TCS Daily

An Ownership Society with Opportunity Through Tax Loans

By Tom Grey - October 18, 2004 12:00 AM

Politicians are drug pushers, voters are drug addicts, and the drug of choice is OPM -- Other People's Money. Free money. Money from the government. Politicians say there's always more available: more for education, for retirement, for housing, for health care. Political signs say "vote for me" but mean "I'll give you more cash." This addictive behavior is explained by the Two Things of Economics:

1. There's no such thing as a free lunch.

2. Incentives matter.

Voters know that somebody has to pay -- their big incentive is to have the state pay, to use Other People's Money. Taxpayers know it is urgent to kick this habit, but how? Yes, cutting taxes, cutting the supply of money to the treasury. But while cutting taxes is popular, the more difficult need is to reduce demand. Americans, Slovaks, the entire democratic world, need a policy to reduce the demand for more state cash. What's needed is a demand reduction program, starting with higher education.

The government should give people loans instead of grants. One's loans are repaid by one's own future money. Loan money is your own money, but shifted in time. When a borrower accepts a state loan, taxes paid would be loan repayments -- hence Tax Loan -- with an extra loan repayment surcharges. The loan provides the opportunity, the taxes plus surcharge repays the loan, and the surcharge provides the demand reduction.

Tax Loans solve the financing problem for poor people, replacing Robin Hood's gifts to the poor. Paying for higher education is a big expense everywhere. Students often don't have the money or opportunity to buy the best education. The usual solution has been some state transfers to Universities, allowing admission of students who pay little or no tuition (especially children of the elite). Instead, that same amount of money should be distributed through individual Tax Loans, to the same students. Tax Loans could be much larger than the current Federal Loan programs, while using taxes to repay the loans increases the transparency, and reduces default.

Investing in an education then emulates business investment cycle -- borrow money, invest, and repay through that famous return on investment. The contractual agreement would specify how much money is borrowed, and how it is to be repaid. Just like a real loan. Students who take out Tax Loans become investors in their own human capital, owners of their own education.

A general sample Tax Loan for university education:

- The US government offers all students the possibility to borrow up to $18 500 / year for tuition and living expenses at college (current direct Stafford Loan amount).

- As the borrower pays income taxes, their tax payments will be loan repayments.

- After graduating (or four years), and until the loan is repaid, the borrower pays an additional loan surcharge - the borrower pays more than taxpayers making the same income without a tax loan balance.

-The IRS reports on the outstanding loan balances, and charges interest as on any unpaid tax.

A four-year $72 000 loan, repaid by taxes plus a loan surcharge, has advantages to most interest groups:

Students: more money available; more choices on where and how to invest it.

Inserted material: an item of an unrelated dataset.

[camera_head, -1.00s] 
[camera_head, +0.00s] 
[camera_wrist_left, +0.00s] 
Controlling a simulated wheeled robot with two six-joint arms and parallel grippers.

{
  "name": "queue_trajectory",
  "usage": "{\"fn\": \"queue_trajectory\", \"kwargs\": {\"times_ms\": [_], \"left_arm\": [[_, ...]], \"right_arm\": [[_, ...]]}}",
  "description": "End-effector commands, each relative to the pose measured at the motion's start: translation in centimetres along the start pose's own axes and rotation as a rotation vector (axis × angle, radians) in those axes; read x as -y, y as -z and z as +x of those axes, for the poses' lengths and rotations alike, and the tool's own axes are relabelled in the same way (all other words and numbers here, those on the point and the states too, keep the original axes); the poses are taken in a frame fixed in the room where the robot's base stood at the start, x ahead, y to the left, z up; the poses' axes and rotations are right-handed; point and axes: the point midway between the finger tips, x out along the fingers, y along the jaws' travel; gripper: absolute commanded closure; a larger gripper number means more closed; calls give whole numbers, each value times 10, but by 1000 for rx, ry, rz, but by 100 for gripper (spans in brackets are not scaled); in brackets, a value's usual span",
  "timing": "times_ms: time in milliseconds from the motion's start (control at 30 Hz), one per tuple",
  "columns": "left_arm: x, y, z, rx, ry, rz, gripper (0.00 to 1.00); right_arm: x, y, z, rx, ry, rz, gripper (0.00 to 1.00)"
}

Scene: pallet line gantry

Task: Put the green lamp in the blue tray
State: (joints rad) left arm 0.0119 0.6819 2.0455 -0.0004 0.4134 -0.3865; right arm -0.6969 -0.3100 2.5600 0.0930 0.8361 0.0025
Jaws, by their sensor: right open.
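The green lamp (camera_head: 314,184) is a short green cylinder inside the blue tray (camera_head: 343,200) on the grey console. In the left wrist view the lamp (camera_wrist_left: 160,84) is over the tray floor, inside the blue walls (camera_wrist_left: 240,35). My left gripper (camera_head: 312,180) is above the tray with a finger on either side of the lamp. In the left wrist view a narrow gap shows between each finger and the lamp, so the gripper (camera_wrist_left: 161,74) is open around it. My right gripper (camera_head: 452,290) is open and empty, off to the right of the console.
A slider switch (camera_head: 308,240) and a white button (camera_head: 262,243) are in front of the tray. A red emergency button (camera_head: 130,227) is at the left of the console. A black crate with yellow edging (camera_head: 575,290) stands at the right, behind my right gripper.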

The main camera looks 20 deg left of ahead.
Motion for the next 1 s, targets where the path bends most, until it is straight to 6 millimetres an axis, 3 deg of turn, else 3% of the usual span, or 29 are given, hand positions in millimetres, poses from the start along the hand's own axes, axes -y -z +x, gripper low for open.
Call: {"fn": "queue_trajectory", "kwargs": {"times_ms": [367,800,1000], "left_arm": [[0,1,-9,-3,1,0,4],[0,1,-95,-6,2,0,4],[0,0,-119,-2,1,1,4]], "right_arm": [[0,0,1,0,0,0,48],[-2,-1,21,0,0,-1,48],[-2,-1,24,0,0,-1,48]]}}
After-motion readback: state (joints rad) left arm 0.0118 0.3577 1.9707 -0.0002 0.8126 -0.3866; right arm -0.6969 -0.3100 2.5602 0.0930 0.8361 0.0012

Government: higher amount of revenue through the loan surcharge payments, loans become self-financing.

Schools and teachers: more tuition money immediately available to the schools for upgrading / increasing teacher resources.

Where does today's extra money come from? From the future disposable income of the graduates, the future 'profit' from the educational investment, the loan payment surcharges. The individuals who invest and own their education are exactly those who pay more than they would under the current system.

A (simplified) repayment: A graduate who makes the average $36 000/ year, pays some 20% in income taxes $7 200. Add a 10% income loan payment, $300/ month ($3 600), and this loan surcharge becomes the additional money -- contractually and voluntarily agreed to. The income tax and loan payments total $10 800 -- so it takes some 7 years to repay the loan, depending on income, longer with interest.

Such a program could start at the federal level, and expand to include states to replace the state's education expenses. The World Bank could fund such programs in the developing world -- it is clear that flat rate tax countries like Russia, Estonia, and Slovakia would be excellent candidates for this.

In democracies, politicians push the addiction that voters demand -- OPM. Reducing the demand for benefits requires a philosophic shift. A Tax Loan, instead of a grant, provides this different philosophy. "Giving a hand," a loan, "not a handout".

Tom Grey is a senior advisor to the F. A. Hayek Foundation in Slovakia. Living in Slovakia since 1991, he has also been an advisor the government, but works primarily in the private sector.